START Source material

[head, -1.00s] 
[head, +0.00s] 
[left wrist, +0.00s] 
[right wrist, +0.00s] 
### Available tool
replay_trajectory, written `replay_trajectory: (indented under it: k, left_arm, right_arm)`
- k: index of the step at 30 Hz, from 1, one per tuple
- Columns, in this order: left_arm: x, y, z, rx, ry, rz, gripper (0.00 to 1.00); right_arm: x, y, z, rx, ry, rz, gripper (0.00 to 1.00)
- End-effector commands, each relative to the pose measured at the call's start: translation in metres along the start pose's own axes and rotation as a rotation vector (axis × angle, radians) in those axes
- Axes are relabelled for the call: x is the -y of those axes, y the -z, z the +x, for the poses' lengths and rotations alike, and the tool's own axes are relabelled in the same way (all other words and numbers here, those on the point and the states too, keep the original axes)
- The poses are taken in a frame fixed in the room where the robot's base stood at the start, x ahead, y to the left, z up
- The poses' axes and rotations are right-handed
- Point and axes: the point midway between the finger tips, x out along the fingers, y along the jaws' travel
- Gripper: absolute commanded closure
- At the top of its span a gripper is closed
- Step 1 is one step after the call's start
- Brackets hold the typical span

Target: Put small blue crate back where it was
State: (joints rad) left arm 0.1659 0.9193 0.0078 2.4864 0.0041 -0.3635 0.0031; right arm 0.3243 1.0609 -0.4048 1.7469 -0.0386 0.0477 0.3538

END Source material

▶ [Challenge]:
Restate every line of the data word for word.

▶ [Exercise response]:
[head, -1.00s] 
[head, +0.00s] 
[left wrist, +0.00s] 
[right wrist, +0.00s] 
### Available tool
replay_trajectory, written `replay_trajectory: (indented under it: k, left_arm, right_arm)`
- k: index of the step at 30 Hz, from 1, one per tuple
- Columns, in this order: left_arm: x, y, z, rx, ry, rz, gripper (0.00 to 1.00); right_arm: x, y, z, rx, ry, rz, gripper (0.00 to 1.00)
- End-effector commands, each relative to the pose measured at the call's start: translation in metres along the start pose's own axes and rotation as a rotation vector (axis × angle, radians) in those axes
- Axes are relabelled for the call: x is the -y of those axes, y the -z, z the +x, for the poses' lengths and rotations alike, and the tool's own axes are relabelled in the same way (all other words and numbers here, those on the point and the states too, keep the original axes)
- The poses are taken in a frame fixed in the room where the robot's base stood at the start, x ahead, y to the left, z up
- The poses' axes and rotations are right-handed
- Point and axes: the point midway between the finger tips, x out along the fingers, y along the jaws' travel
- Gripper: absolute commanded closure
- At the top of its span a gripper is closed
- Step 1 is one step after the call's start
- Brackets hold the typical span

Target: Put small blue crate back where it was
State: (joints rad) left arm 0.1659 0.9193 0.0078 2.4864 0.0041 -0.3635 0.0031; right arm 0.3243 1.0609 -0.4048 1.7469 -0.0386 0.0477 0.3538

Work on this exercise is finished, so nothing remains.